Starting at the first line of the listing below, retype each line up to and including the one that contains "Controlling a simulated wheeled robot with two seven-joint". Leave pictures out.
** begin **
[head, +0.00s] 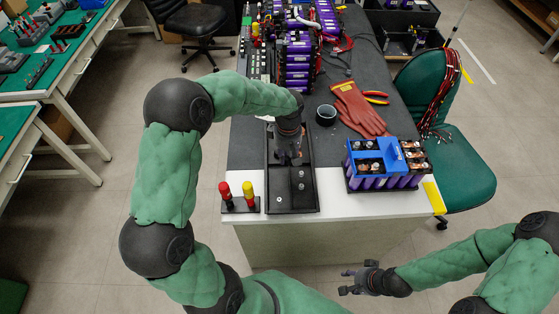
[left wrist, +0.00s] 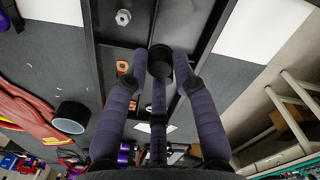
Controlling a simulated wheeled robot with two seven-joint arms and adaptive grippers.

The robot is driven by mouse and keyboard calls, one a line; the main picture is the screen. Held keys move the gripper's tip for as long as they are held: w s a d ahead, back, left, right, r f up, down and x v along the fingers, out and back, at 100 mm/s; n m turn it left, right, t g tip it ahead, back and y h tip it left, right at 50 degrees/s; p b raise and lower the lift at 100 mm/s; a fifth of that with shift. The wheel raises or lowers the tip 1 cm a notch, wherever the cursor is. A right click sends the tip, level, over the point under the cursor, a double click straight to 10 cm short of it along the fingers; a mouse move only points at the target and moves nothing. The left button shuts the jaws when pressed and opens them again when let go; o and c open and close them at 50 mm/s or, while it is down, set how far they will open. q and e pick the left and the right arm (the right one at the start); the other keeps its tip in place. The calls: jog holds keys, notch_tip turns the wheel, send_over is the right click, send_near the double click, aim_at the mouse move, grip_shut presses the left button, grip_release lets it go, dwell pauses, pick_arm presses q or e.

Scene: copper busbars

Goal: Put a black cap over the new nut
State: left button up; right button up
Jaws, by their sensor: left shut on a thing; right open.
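My left gripper (head: 291,157) is over the black tray (head: 292,208) on the near end of the table. In the left wrist view its fingers (left wrist: 160,75) are shut on a small round black cap (left wrist: 160,59), held above the tray. A silver hex nut (left wrist: 123,17) lies in the tray, apart from the cap. Small copper-coloured pieces (left wrist: 122,67) show beside the fingers. In the head view small light parts (head: 279,199) sit in the near half of the tray; which is the new nut, I cannot tell. My right gripper (head: 355,282) is open and empty, off the table.
Red and yellow handled tools (head: 237,196) stand left of the tray. A blue-topped battery module (head: 385,164) stands to the right. A black ring-shaped cup (head: 326,115), red gloves (head: 358,108) and pliers (head: 376,97) lie behind. A green chair (head: 455,160) stands right of the table.

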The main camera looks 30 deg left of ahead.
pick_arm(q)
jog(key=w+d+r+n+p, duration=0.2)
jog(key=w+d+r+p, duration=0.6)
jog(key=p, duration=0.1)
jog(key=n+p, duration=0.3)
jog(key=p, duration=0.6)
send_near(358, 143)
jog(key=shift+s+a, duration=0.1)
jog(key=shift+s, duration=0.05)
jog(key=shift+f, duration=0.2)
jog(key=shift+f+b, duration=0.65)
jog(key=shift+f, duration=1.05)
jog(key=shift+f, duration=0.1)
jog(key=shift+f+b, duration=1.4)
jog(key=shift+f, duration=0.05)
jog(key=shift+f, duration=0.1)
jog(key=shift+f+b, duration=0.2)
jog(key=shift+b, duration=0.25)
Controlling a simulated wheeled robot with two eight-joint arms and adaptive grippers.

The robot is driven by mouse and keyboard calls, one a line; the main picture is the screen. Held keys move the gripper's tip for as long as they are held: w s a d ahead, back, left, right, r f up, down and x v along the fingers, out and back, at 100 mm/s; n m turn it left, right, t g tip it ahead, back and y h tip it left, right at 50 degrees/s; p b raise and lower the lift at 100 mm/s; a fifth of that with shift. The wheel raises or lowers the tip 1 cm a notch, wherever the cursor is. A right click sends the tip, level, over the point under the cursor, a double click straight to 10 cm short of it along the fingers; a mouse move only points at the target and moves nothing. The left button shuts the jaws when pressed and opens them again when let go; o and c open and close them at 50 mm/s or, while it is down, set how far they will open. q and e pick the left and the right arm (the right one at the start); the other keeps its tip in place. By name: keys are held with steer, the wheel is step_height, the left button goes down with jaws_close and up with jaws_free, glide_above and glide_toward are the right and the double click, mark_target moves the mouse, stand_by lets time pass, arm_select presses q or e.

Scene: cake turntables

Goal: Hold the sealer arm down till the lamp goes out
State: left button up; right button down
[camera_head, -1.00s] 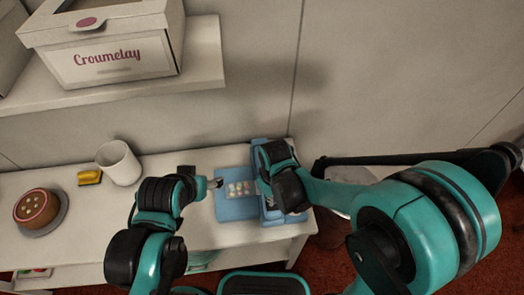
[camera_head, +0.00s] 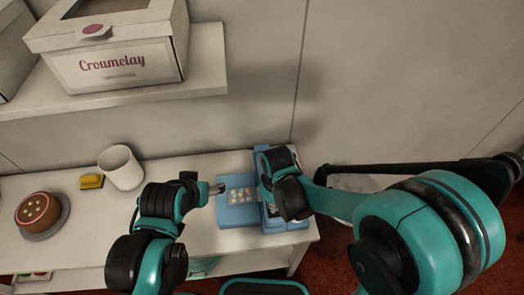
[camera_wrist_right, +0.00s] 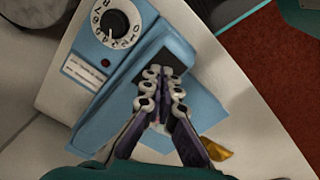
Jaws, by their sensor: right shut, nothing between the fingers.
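The blue sealer (camera_head: 297,224) stands at the right end of the white table, largely covered by my right gripper (camera_head: 284,204) in the head view. In the right wrist view, the sealer's blue arm (camera_wrist_right: 112,118) runs under my right gripper (camera_wrist_right: 163,74), which is shut and empty. Its fingertips are over the dark pad on the arm; contact cannot be told for certain. The small lamp (camera_wrist_right: 105,62) looks dark red, not brightly lit. A bag of colored sweets (camera_head: 241,195) lies on a blue plate (camera_head: 238,215). My left gripper (camera_head: 218,188) is at its left edge; its jaws are unclear.
A white dial (camera_wrist_right: 113,22) and a label (camera_wrist_right: 89,72) are on the sealer. A white mug (camera_head: 121,167), a yellow block (camera_head: 91,182) and a cake (camera_head: 38,210) stand to the left. A shelf with a Croumelay box (camera_head: 118,68) overhangs the back.

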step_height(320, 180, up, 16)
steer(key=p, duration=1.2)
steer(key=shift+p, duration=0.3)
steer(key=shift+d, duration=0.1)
** end **
Completed task:
[head, +0.00s] 
[left wrist, +0.00s] 
Controlling a simulated wheeled robot with two seven-joint arms and adaptive grippers.

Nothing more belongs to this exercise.